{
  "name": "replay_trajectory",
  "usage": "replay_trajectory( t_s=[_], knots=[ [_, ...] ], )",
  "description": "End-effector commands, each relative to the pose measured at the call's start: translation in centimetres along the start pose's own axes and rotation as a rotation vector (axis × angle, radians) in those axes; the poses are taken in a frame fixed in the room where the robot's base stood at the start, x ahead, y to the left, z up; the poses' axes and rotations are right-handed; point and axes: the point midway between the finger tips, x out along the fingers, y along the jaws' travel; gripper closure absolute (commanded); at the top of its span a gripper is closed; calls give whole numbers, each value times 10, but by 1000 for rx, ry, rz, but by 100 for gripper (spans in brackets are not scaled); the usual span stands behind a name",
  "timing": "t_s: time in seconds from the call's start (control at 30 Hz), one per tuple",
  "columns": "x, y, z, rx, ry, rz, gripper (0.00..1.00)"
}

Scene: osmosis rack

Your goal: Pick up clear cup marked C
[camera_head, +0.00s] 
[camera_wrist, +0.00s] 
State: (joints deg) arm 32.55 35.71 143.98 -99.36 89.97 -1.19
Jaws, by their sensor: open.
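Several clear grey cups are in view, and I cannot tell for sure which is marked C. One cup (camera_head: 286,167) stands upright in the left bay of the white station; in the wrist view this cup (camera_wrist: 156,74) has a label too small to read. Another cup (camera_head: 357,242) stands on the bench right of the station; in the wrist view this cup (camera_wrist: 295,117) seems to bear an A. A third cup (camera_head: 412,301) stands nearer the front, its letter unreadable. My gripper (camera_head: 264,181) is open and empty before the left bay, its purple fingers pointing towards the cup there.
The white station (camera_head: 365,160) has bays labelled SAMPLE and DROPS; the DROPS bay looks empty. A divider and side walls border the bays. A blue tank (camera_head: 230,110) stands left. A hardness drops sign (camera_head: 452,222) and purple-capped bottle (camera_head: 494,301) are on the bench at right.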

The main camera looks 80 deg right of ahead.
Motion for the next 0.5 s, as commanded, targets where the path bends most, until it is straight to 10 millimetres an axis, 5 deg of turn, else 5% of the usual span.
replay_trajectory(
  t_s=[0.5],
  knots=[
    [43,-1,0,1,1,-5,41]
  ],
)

- Problem to work on -
Copy every line verbatim.

- Written answer -
{
  "name": "replay_trajectory",
  "usage": "replay_trajectory( t_s=[_], knots=[ [_, ...] ], )",
  "description": "End-effector commands, each relative to the pose measured at the call's start: translation in centimetres along the start pose's own axes and rotation as a rotation vector (axis × angle, radians) in those axes; the poses are taken in a frame fixed in the room where the robot's base stood at the start, x ahead, y to the left, z up; the poses' axes and rotations are right-handed; point and axes: the point midway between the finger tips, x out along the fingers, y along the jaws' travel; gripper closure absolute (commanded); at the top of its span a gripper is closed; calls give whole numbers, each value times 10, but by 1000 for rx, ry, rz, but by 100 for gripper (spans in brackets are not scaled); the usual span stands behind a name",
  "timing": "t_s: time in seconds from the call's start (control at 30 Hz), one per tuple",
  "columns": "x, y, z, rx, ry, rz, gripper (0.00..1.00)"
}

Scene: osmosis rack

Your goal: Pick up clear cup marked C
[camera_head, +0.00s] 
[camera_wrist, +0.00s] 
State: (joints deg) arm 32.55 35.71 143.98 -99.36 89.97 -1.19
Jaws, by their sensor: open.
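Several clear grey cups are in view, and I cannot tell for sure which is marked C. One cup (camera_head: 286,167) stands upright in the left bay of the white station; in the wrist view this cup (camera_wrist: 156,74) has a label too small to read. Another cup (camera_head: 357,242) stands on the bench right of the station; in the wrist view this cup (camera_wrist: 295,117) seems to bear an A. A third cup (camera_head: 412,301) stands nearer the front, its letter unreadable. My gripper (camera_head: 264,181) is open and empty before the left bay, its purple fingers pointing towards the cup there.
The white station (camera_head: 365,160) has bays labelled SAMPLE and DROPS; the DROPS bay looks empty. A divider and side walls border the bays. A blue tank (camera_head: 230,110) stands left. A hardness drops sign (camera_head: 452,222) and purple-capped bottle (camera_head: 494,301) are on the bench at right.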

The main camera looks 80 deg right of ahead.
Motion for the next 0.5 s, as commanded, targets where the path bends most, until it is straight to 10 millimetres an axis, 5 deg of turn, else 5% of the usual span.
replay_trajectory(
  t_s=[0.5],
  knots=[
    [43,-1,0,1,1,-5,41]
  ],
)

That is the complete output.